VENTANA SUR: To dub in English or not to dub and the challenges of day-and-date releasing were among the topics sales agents addressed in Buenos Aires on December 2.
Organised under the auspices of the Blood Window genre sidebar, session participants advised the audience of Latin American filmmakers to conduct due diligence when selecting a sales agent, resist the allure of high up-front offers and hold on to digital rights.
Considering the setting and the various nationalities of the speakers, thoughts turned inevitably to the business of maximising a film’s global appeal.
London-based Jinga Films managing director Rosana Coutinho recounted how Canadian labs approached her about dubbing Alejandro Hidalgo’s Venezuelan smash The House At The End Of Time.
“I don’t want to prostitute your ideas but there is a difficulty in the market,” said Coutinho. ” I can close a deal tomorrow on [The House At The End Of Time] if I have an English dub, but I don’t have it. It might be an idea to consider when you’re making your film.”
However Frederic Gentet, head of sales and festivals at Paris-based producer and sales agent Reel Suspect, was of the opposite view.
“There are many languages spoken in Europe,” he said, “so don’t be focused just on English. Do what you want to do.”
“The US audience doesn’t take well to dubbing, so if they’re going to watch a foreign-language film they will read the sub-titles,” said Priscilla Ross, president of worldwide sales at Los Angeles-based Archstone Distribution.

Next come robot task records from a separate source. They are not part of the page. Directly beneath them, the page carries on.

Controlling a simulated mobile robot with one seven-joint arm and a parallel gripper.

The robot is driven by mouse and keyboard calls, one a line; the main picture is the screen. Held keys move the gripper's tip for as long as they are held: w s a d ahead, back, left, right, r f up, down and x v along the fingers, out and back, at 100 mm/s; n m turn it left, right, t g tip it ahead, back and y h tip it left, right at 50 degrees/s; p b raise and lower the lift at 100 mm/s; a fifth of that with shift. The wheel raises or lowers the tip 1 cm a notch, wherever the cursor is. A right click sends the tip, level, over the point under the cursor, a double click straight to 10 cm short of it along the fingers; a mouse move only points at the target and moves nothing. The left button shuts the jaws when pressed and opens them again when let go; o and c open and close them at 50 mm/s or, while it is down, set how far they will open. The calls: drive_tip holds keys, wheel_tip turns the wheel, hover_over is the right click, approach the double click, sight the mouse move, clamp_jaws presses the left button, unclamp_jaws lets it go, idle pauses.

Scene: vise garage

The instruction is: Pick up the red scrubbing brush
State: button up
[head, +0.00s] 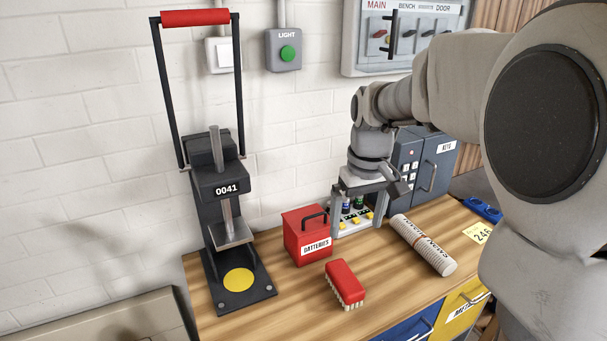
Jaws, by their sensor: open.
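The red scrubbing brush (343,276) lies on the wooden workbench near its front edge, red block up and pale bristles down. My gripper (358,226) points down at the back of the bench, behind and slightly right of the brush in the picture. Its fingers are apart and nothing shows held between them. The gripper is clear of the brush. How high its fingertips are above the bench is hard to tell.
A red batteries box (306,236) stands left of and behind the brush. A black press (236,215) stands further left. Behind my gripper are small coloured items and a dark cabinet (438,160). Bare wood surrounds the brush's front and right.

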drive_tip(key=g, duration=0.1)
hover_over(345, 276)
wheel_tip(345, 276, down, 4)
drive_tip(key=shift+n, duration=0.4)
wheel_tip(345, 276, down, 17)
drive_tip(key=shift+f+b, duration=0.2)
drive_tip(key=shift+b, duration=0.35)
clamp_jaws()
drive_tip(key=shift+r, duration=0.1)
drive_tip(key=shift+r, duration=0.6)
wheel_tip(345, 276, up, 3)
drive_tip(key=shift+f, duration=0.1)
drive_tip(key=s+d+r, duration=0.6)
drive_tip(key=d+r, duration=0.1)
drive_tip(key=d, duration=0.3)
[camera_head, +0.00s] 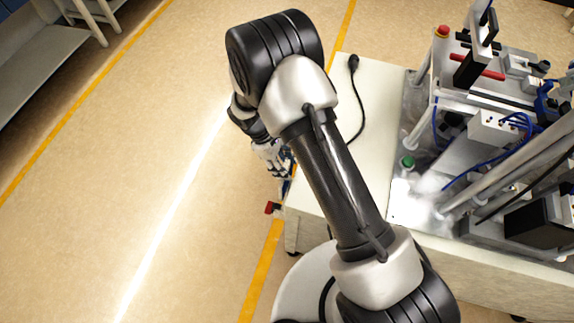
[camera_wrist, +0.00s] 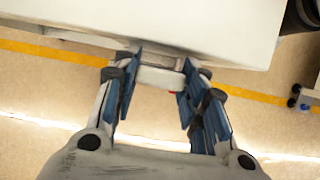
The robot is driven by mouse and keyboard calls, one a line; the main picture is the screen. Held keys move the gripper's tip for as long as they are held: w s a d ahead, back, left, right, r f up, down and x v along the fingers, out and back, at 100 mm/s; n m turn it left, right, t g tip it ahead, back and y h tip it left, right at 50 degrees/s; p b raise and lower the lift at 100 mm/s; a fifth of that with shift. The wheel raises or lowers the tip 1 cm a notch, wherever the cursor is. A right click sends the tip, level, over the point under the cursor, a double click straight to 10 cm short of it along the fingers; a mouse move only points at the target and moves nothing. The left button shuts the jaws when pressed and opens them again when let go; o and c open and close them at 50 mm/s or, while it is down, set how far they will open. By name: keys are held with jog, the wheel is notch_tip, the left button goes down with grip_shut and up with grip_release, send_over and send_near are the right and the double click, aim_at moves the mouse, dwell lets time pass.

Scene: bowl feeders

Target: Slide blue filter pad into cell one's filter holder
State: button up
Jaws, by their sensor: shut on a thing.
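My gripper (camera_head: 280,168) is beside the left edge of the white table, partly hidden by my arm. In the wrist view, the fingers of my gripper (camera_wrist: 160,68) have blue faces and are set apart around a pale grey, block-like piece (camera_wrist: 162,78) at their tips. I cannot tell whether this piece is the filter pad; its visible side is not blue. The white surface lies close past the fingertips. No filter holder can be made out.
The white table (camera_head: 386,90) carries a machine (camera_head: 480,150) with posts, blue tubes, a red button (camera_head: 442,31) and a green button (camera_head: 408,161). A black cable (camera_head: 354,72) lies near its edge. A red and black part (camera_head: 272,208) sticks out left.

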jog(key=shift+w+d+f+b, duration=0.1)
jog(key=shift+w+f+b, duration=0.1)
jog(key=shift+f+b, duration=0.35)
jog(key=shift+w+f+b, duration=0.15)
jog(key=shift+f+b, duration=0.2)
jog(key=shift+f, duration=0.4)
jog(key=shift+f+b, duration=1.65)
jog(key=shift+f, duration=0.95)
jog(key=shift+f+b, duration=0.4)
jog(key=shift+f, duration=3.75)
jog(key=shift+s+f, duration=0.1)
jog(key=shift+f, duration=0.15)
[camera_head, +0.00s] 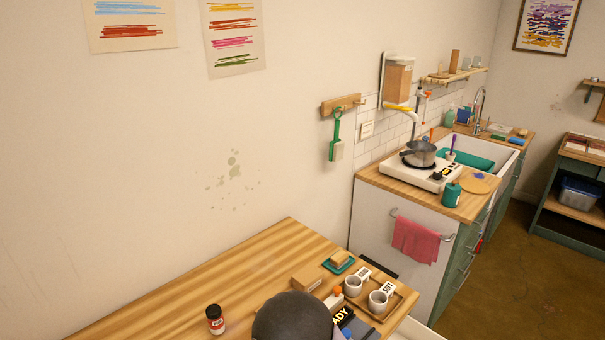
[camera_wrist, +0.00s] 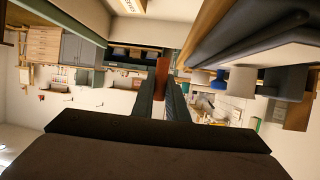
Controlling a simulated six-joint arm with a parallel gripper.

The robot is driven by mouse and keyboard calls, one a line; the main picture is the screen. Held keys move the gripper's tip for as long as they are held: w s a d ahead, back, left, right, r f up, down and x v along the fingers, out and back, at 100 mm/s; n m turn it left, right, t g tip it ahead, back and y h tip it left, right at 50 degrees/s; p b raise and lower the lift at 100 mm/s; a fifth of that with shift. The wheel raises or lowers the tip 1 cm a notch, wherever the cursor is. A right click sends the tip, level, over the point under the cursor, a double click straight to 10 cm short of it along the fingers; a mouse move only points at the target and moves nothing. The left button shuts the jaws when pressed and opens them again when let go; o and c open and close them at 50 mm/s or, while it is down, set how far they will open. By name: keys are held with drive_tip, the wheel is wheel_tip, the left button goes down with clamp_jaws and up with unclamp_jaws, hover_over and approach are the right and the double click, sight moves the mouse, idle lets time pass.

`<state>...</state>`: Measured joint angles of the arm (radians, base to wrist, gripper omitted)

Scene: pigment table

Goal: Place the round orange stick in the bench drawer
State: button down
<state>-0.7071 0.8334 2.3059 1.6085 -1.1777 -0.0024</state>
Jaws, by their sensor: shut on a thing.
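In the wrist view, the two fingers of my gripper (camera_wrist: 164,97) are shut on a reddish-orange stick (camera_wrist: 162,73). The stick's end shows beyond the fingertips; its lower part is hidden between them, and it looks dark in the shade. In the head view the fingers and stick are hidden, and a dark rounded part of my arm covers the bench's front edge. A pale edge (camera_head: 420,333) shows below the wooden bench (camera_head: 240,262) at the lower right; it may be the bench drawer, but I cannot tell clearly.
On the bench are a red-labelled jar (camera_head: 215,320), a wooden block (camera_head: 306,282), a teal dish (camera_head: 338,263) and a wooden tray (camera_head: 405,298) with two cups. A stove counter (camera_head: 420,190) stands beyond. The bench's left part is mostly clear.

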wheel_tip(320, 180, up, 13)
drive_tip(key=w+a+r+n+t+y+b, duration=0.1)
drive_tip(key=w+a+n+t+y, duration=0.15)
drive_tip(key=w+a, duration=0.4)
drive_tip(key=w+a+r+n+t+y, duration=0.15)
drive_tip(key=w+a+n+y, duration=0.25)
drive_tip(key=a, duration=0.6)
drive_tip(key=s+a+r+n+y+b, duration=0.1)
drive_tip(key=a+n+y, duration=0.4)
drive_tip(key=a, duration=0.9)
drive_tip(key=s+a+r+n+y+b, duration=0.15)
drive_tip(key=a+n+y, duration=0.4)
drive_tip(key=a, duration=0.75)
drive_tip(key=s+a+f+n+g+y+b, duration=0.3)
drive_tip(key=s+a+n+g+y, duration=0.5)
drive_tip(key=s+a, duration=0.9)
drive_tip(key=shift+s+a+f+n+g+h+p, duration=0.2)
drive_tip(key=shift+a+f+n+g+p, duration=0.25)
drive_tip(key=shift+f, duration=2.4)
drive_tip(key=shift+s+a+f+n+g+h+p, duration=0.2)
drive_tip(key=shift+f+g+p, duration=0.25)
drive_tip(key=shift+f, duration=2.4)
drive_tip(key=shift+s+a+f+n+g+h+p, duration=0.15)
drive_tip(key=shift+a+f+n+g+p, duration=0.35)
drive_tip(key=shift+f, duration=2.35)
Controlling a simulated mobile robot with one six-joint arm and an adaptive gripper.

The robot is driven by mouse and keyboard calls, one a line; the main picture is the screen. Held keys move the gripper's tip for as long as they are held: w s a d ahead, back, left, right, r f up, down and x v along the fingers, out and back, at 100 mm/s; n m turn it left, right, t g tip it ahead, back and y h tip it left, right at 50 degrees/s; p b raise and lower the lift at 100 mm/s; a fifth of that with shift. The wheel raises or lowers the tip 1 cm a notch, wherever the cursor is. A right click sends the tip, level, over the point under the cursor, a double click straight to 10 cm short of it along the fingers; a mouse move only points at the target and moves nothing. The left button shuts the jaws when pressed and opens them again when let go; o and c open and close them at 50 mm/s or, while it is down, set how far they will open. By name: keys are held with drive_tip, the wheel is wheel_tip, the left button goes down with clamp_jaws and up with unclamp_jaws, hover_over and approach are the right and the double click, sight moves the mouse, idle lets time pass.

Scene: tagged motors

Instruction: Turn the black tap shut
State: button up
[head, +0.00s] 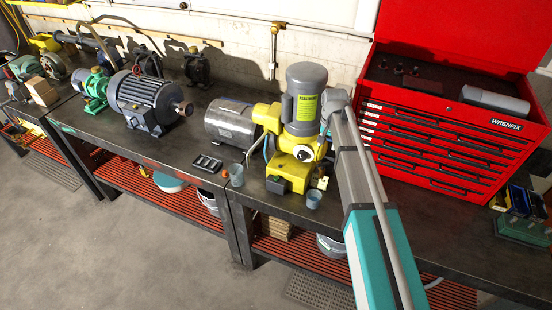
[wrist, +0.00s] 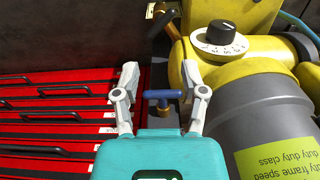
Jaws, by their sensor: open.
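My gripper (wrist: 160,75) is open in the wrist view, one finger on each side and nothing held. A small tap with a dark blue crossbar handle (wrist: 162,95) and a brass stem shows between the fingers, apart from both. I cannot make out a clearly black tap handle. A brass fitting (wrist: 157,11) is at the top edge of the wrist view. In the head view my arm crosses in front of the bench, and I cannot make out the gripper's fingertips or the blue-handled tap there.
A yellow machine with a grey motor (head: 304,100) stands close by; its white dial with a black knob (wrist: 219,38) is right of my gripper. A red tool chest (head: 440,125) stands on the right. Several motors, including a dark finned one (head: 145,98), line the bench.

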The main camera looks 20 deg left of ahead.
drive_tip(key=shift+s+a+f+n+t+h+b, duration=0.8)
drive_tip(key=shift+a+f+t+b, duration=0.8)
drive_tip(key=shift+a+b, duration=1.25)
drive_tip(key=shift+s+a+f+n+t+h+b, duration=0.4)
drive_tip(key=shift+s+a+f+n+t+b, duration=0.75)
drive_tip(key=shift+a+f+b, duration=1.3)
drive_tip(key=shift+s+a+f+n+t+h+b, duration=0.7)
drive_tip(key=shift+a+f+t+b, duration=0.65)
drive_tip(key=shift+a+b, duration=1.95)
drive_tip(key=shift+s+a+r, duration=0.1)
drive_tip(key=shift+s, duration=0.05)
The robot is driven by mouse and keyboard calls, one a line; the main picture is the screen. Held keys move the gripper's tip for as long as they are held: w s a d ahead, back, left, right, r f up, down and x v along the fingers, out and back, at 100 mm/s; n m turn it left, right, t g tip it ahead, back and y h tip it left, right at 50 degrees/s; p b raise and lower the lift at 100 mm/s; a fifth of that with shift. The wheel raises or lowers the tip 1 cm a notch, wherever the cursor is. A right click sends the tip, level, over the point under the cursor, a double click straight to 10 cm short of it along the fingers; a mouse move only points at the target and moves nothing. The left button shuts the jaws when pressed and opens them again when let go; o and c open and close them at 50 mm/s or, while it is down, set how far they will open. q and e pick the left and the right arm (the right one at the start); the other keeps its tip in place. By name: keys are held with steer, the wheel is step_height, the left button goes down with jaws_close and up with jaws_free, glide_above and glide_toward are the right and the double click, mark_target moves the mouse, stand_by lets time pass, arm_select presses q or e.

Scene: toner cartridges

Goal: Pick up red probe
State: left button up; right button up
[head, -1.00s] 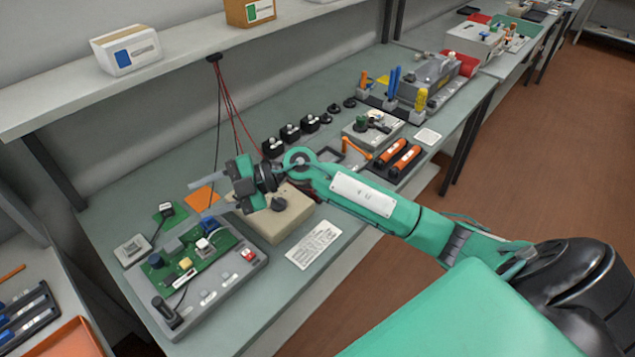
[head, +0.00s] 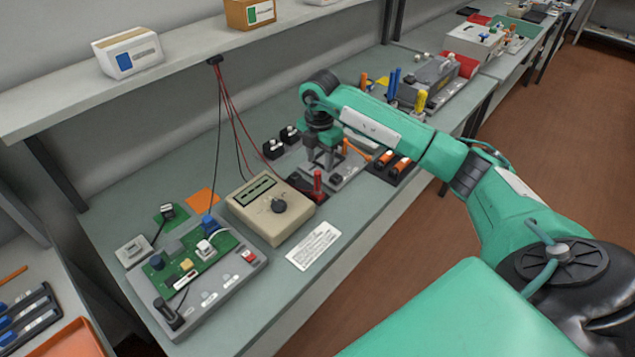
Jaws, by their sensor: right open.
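The beige meter (head: 262,222) with a dark dial and display is uncovered. My left gripper is out of view.
A grey fixture with a green circuit board (head: 190,258) lies at the front left. A white label card (head: 314,246) lies in front of the meter. Small black blocks (head: 274,148) and orange-handled tools (head: 392,163) are close to my gripper. A shelf (head: 65,95) runs above the bench.

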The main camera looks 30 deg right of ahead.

“If your script is really solid and I care about the characters, I don’t care about the language,” said Annick Mahnert, acquisitions and production executive at paris-based producer and sales agent Screen Division. “[Being in English] can help sales but I will look at it if it’s in a foreign language.”
The subject of remakes also elicited strong opinions. “That’s something we do a lot of and we’re always looking for material and a good concept, not just for the American market,” said Mette-Marie Katz, director of sales at Los Angeles-based producer and sales agent XYZ Films.
Ironically XYZ Films broke out with the Indonesian martial arts epic The Raid and is producing the American remake with Screen Gems.
Coutinho said Jinga Films had been in talks to remake The House At The End Of Time, which would be reconfigured as a $12-15m studio film. “Keep your remake rights and you will recoup your budget making it,” she said.
On the subject of day-and-date distribution, the simultaneous theatrical and VOD model has not taken off around the world as it has in the US.
“Canada is a little slower to adopt that model because we have one theatre chain that owns 80% of the market and they have out their foot down and said they don’t want to do it that way,” said Andrew Hunt, managing partner of Toronto-based distributor and sales agent Raven Banner.
“There’s a big debate in Australia about this,” said Mark Spratt, managing director of Australian distributor Potential Films. “The major theatrical chains are still insisting on a 120-day theatrical window before it goes to VOD.”
Spratt said day-and-date had been the plan for the ‘Ozploitation’ film Turkey Shoot as a good way of consolidating marketing costs, however a potential US deal had delayed plans as the distributor did not want the film released digitally before its theatrical release for fear of piracy.